Junko O'Neill Fine Artist
Artist Statement
The foundation of my practice lies in the Japanese aesthetic principle of Ma, a concept deeply embedded in the country’s philosophy, art, and everyday life. Often translated as “gap,” “pause,” or “interval,” Ma conveys far more than mere emptiness. It embodies a spatiotemporal awareness in which absence holds as much significance as presence, and silence or stillness is charged with meaning. In Ma, space and time are inseparable: space is perceived through the passage of time, and time is made tangible through the spaces we inhabit.

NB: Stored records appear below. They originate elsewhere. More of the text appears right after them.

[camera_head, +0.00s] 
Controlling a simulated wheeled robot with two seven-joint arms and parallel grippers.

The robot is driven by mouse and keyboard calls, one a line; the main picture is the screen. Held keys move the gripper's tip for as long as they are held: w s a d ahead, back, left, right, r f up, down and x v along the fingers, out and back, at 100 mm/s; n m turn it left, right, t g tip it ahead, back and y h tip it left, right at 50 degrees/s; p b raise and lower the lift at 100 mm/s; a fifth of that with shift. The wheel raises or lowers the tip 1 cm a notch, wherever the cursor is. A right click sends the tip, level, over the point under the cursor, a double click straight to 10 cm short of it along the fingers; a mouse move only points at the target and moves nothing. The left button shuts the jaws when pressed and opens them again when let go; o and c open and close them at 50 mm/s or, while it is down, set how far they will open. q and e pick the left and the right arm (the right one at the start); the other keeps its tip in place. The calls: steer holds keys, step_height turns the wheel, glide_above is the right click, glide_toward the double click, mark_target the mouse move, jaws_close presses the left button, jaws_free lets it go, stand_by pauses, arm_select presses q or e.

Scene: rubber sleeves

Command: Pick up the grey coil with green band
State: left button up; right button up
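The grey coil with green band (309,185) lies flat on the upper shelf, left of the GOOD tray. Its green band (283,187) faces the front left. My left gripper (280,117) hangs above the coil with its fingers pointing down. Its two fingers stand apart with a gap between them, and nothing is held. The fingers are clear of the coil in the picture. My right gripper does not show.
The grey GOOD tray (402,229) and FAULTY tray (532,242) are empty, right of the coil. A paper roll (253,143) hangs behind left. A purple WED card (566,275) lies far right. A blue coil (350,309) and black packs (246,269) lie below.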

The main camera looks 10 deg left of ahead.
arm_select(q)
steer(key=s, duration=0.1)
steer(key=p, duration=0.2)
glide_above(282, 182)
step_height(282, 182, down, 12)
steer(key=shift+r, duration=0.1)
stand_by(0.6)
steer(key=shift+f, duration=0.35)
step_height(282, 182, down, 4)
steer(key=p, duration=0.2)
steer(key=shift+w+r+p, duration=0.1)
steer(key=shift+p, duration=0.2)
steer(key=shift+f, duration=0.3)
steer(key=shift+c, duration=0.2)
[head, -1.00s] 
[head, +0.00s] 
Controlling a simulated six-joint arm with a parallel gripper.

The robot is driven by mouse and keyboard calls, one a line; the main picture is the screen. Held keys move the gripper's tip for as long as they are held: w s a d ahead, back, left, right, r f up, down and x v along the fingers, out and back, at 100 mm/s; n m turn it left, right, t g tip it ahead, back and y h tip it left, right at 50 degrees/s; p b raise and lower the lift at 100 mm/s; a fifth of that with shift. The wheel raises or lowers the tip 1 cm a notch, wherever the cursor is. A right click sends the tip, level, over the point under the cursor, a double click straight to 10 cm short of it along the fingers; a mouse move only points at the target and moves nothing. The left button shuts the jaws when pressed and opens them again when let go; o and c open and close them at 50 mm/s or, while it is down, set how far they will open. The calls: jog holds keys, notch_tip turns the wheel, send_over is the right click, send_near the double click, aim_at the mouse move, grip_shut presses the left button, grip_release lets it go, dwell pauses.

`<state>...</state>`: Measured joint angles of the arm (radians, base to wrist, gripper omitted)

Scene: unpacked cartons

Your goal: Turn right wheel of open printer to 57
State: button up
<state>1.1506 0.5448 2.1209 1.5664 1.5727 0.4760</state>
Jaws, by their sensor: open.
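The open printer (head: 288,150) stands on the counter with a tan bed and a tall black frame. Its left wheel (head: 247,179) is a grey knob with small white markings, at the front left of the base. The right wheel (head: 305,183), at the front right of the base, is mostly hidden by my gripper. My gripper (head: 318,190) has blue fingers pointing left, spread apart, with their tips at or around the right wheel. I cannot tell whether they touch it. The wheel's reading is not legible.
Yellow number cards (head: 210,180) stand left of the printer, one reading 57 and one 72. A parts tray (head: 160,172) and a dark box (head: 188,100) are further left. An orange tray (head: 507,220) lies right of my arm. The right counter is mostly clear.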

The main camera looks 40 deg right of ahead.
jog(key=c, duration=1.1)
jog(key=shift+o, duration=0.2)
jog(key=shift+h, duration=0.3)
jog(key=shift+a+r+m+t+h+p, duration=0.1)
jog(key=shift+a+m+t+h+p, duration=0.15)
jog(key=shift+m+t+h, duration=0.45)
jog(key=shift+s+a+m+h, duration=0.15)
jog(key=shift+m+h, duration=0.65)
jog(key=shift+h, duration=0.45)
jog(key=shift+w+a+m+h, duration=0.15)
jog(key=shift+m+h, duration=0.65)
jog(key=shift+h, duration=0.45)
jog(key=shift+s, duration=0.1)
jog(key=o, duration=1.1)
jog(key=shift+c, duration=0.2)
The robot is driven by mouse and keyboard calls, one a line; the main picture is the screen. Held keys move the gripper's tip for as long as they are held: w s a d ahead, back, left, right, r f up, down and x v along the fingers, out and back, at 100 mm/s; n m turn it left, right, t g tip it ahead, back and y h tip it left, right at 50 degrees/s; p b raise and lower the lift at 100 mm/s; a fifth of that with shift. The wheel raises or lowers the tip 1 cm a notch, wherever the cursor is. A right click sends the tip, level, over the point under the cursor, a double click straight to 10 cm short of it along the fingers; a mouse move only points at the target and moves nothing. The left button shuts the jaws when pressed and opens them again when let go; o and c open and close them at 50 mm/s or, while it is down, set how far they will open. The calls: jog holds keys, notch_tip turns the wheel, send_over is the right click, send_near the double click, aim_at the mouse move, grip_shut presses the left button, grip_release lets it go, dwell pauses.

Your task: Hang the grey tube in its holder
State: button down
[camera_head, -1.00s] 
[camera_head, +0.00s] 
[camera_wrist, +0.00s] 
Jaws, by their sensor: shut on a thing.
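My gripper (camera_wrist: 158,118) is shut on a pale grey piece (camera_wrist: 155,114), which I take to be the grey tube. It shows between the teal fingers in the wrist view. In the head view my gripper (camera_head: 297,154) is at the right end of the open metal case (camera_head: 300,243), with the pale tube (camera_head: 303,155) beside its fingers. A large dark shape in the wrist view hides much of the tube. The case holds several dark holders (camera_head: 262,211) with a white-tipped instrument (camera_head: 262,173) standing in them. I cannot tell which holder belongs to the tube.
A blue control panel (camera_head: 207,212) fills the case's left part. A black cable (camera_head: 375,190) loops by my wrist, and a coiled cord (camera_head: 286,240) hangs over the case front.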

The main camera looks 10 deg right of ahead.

In visual artistic traditions, Ma is often represented through minimal compositions, monochrome palettes, or expanses of emptiness that invite contemplation. My practice, however, departs from this expected vocabulary. Rather than leaving the surface bare, I saturate it with layers of colour and subtle brushwork, creating rhythms and movements that suggest a living presence within the work. My paintings do not depict what is visible; they evoke what cannot be seen—the tension and calm residing in intervals, the suspended atmosphere of a moment on the edge of unfolding. I am drawn to painting the void itself: the charged silence where time momentarily holds, and anticipation lingers.
Central to my process is the use of Iwaenogu (lit. “rock paint”), traditional Japanese paints made from mineral pigments. Ground from natural rock, these paints carry a uniquely matte quality and a subdued colour palette that harmonises with the atmospheric qualities I seek to express. Each painting is built up through numerous layers, an approach that allows me to embed a sense of depth and temporality into the surface. The gradual accumulation of pigments generates a quiet tension, as if traces of time are suspended within the layers of colour, transforming each work into a vessel that holds both space and duration.
Ultimately, my work is a meditation on the transient nature of existence as embodied by Ma. By focusing not on physical form but on the intervals, voids, and atmospheres that surround and permeate it, I offer viewers a space to pause, reflect, and attune themselves to the fragile balance between presence and absence. My paintings are expressions of stillness in flux—moments suspended—where calm and anticipation coexist, and where the elusive essence of Ma can be felt rather than defined.